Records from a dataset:

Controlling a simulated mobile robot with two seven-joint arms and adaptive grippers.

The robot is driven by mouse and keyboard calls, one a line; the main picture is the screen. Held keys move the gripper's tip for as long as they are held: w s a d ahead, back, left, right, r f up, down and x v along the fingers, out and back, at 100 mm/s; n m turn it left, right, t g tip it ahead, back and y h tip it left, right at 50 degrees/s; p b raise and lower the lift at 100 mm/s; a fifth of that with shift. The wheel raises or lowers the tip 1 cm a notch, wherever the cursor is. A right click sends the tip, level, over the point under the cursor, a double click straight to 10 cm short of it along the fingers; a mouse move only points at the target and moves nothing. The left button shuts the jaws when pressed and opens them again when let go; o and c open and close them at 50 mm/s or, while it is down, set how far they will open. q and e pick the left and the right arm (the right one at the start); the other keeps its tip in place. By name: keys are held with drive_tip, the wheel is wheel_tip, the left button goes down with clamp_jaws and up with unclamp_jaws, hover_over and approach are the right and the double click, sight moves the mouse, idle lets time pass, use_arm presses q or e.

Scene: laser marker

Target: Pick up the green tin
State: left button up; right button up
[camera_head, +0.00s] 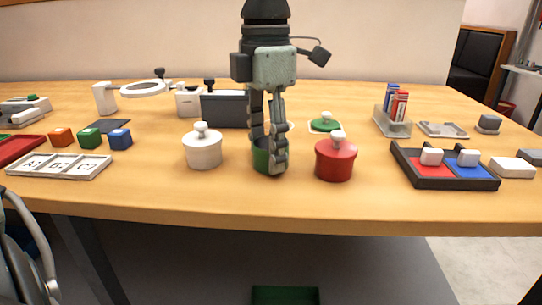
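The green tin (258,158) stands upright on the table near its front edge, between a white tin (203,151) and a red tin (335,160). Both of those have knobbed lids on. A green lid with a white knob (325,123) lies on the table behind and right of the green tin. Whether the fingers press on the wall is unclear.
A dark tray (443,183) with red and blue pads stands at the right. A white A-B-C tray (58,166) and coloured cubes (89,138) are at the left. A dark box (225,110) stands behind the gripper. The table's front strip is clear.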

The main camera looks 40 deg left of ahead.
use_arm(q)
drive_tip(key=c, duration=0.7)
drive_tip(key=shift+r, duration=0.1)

==

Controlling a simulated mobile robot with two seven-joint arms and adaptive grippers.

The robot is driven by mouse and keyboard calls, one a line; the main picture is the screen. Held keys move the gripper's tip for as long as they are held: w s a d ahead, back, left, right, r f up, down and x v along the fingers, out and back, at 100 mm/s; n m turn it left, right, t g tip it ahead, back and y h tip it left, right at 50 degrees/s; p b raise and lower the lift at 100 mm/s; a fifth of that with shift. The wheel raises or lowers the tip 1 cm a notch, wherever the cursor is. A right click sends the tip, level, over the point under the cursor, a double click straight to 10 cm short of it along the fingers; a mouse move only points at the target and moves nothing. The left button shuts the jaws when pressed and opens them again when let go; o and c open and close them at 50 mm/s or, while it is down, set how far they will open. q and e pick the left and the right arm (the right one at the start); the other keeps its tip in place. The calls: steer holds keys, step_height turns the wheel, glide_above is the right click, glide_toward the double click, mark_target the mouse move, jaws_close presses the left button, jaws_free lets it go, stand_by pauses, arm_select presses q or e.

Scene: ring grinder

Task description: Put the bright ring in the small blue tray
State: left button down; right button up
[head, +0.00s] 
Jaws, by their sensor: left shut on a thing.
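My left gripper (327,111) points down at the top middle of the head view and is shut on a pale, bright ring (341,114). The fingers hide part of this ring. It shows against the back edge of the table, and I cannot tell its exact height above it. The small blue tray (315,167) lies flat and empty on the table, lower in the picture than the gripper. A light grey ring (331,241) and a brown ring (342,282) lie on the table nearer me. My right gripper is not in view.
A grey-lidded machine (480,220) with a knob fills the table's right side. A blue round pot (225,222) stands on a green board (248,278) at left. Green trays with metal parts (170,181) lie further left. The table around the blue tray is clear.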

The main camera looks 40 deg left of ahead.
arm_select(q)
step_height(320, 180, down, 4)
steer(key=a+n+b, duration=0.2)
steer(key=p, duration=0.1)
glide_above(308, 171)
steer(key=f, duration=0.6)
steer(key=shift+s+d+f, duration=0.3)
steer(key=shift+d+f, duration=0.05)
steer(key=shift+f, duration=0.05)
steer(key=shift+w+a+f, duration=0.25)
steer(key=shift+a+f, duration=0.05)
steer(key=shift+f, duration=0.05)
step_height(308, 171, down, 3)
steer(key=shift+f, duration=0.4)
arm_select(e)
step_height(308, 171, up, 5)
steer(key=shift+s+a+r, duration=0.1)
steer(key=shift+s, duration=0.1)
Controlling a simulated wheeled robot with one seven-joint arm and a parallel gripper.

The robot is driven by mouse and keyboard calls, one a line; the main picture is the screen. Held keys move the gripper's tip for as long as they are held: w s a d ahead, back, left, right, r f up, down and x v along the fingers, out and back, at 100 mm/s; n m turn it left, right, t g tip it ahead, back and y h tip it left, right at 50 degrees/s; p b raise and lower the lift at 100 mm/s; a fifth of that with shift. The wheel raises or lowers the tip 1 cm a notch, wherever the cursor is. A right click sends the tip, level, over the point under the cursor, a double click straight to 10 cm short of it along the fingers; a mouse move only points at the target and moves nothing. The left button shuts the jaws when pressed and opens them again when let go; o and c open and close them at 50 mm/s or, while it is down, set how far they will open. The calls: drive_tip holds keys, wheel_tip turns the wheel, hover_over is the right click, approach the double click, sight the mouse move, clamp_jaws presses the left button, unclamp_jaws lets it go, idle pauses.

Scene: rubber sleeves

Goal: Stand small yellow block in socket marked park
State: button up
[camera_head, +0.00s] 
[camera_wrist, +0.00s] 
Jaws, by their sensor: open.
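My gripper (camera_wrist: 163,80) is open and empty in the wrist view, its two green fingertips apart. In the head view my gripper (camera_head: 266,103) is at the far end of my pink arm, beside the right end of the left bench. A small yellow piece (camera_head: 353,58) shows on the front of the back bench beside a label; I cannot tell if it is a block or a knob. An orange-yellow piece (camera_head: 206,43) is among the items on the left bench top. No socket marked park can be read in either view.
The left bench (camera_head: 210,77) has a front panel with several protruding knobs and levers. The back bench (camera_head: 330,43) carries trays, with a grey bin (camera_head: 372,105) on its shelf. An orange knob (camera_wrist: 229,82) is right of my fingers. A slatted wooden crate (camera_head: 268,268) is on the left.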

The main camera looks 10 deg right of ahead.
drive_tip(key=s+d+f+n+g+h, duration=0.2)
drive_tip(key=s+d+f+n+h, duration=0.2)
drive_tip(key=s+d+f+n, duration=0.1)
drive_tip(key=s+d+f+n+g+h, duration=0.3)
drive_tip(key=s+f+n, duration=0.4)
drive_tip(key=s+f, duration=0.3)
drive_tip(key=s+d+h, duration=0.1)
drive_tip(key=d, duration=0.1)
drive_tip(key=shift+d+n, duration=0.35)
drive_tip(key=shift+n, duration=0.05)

> **EXERCISE PROMPT**
Give again, word for word, every line of the listing above from the one with "Target: Pick up the green tin" to the one with "State: left button up; right button up", both inclusive, and nothing beyond them.

> **ANSWER TO THIS TASK**
Target: Pick up the green tin
State: left button up; right button up

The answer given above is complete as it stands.